■ What this task involves:
From the entries that follow, gather each line holding the word "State".

■ Data listing:
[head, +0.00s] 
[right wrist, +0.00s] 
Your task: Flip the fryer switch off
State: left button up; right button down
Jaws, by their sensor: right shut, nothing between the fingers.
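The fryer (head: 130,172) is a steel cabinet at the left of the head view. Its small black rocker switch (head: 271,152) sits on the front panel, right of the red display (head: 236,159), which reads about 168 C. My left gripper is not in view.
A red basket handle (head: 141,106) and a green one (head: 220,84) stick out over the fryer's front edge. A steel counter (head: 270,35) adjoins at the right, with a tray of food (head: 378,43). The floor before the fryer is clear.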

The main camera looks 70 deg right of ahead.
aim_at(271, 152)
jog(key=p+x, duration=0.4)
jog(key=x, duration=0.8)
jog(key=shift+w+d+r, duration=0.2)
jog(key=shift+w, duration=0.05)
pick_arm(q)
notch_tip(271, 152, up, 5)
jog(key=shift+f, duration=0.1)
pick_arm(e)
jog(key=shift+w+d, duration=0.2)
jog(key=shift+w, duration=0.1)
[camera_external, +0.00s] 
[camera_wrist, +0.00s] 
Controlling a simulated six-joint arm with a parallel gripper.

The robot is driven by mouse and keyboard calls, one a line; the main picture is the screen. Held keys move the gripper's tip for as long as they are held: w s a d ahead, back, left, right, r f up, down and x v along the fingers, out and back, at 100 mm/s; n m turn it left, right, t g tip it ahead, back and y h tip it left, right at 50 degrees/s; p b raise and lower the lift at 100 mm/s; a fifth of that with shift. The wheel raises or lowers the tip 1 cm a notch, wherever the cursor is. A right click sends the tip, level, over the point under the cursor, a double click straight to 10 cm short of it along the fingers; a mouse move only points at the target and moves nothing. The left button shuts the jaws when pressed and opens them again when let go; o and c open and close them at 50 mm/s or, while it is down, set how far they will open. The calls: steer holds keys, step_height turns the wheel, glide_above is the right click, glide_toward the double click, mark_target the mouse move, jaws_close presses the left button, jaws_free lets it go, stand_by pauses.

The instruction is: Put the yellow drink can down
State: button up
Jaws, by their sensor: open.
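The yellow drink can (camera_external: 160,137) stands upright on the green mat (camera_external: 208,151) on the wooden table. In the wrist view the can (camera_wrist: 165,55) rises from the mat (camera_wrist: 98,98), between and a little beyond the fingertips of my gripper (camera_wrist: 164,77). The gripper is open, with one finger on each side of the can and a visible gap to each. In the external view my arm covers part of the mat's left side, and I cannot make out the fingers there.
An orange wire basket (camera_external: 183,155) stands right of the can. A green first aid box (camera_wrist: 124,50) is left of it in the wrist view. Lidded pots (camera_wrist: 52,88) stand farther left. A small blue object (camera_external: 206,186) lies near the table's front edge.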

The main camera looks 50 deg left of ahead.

■ Result of this task:
State: left button up; right button down
State: button up

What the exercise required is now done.